-- Start --

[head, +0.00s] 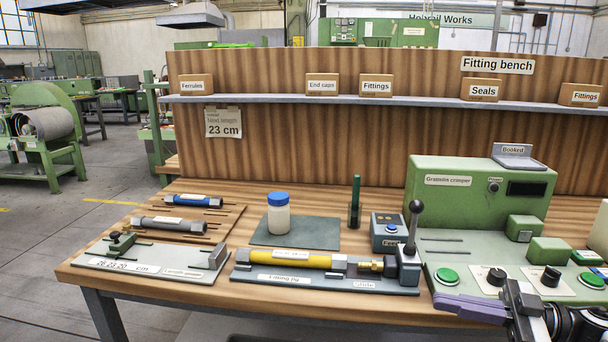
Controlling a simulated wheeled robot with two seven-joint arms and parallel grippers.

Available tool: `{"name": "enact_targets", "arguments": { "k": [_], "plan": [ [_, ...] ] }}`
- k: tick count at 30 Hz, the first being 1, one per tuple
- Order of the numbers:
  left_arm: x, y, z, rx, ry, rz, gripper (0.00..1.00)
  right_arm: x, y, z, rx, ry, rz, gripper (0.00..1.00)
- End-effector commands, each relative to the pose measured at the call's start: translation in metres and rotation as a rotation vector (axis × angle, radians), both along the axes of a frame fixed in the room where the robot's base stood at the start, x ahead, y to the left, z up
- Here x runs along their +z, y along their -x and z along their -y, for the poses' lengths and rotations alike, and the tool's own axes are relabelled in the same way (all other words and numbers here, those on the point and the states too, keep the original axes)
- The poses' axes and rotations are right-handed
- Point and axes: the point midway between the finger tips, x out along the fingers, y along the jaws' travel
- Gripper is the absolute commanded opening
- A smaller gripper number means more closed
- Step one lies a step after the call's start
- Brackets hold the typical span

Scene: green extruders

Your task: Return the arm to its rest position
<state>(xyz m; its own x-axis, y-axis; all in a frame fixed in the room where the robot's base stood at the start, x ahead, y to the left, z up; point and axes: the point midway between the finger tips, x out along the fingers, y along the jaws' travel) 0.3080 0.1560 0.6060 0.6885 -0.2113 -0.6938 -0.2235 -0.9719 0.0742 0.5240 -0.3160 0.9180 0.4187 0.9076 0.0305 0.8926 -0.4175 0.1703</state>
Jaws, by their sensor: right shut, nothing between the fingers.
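My right gripper (450,306) comes in at the lower right, its purple fingers closed together and pointing left. Nothing shows between them. It is in front of the crimper's base, near the bench's front edge; I cannot tell how high above the surface it is. My left arm and gripper are out of view. A yellow hose (292,260) with grey and brass end fittings lies in the long grey fixture (330,285), left of my right gripper and apart from it.
The green crimper (470,200) stands at the right, with buttons in front. A black-knobbed lever (412,228) rises beside it. A blue-capped jar (279,215) and dark green marker (355,203) stand mid-bench. A measuring plate (150,262) lies left. A shelf (420,101) with labelled boxes spans the back.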

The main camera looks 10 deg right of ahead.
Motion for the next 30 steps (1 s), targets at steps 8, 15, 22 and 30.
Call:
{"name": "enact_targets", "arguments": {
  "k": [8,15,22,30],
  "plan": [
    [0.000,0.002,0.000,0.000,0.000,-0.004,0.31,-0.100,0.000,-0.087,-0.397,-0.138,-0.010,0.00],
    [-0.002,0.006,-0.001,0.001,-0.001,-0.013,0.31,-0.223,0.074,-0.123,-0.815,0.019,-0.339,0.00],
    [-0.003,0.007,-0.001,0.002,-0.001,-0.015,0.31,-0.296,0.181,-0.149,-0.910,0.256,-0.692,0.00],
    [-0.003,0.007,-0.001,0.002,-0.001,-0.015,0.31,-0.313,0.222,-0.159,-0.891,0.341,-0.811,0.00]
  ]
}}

-- End --

Requirement: Select all lines in the listing that include the word "tips".

The result:
- Point and axes: the point midway between the finger tips, x out along the fingers, y along the jaws' travel
<state>(xyz m; its own x-axis, y-axis; all in a frame fixed in the room where the robot's base stood at the start, x ahead, y to the left, z up; point and axes: the point midway between the finger tips, x out along the fingers, y along the jaws' travel) 0.3080 0.1560 0.6060 0.6885 -0.2113 -0.6938 -0.2235 -0.9719 0.0742 0.5240 -0.3160 0.9180 0.4187 0.9076 0.0305 0.8926 -0.4175 0.1703</state>

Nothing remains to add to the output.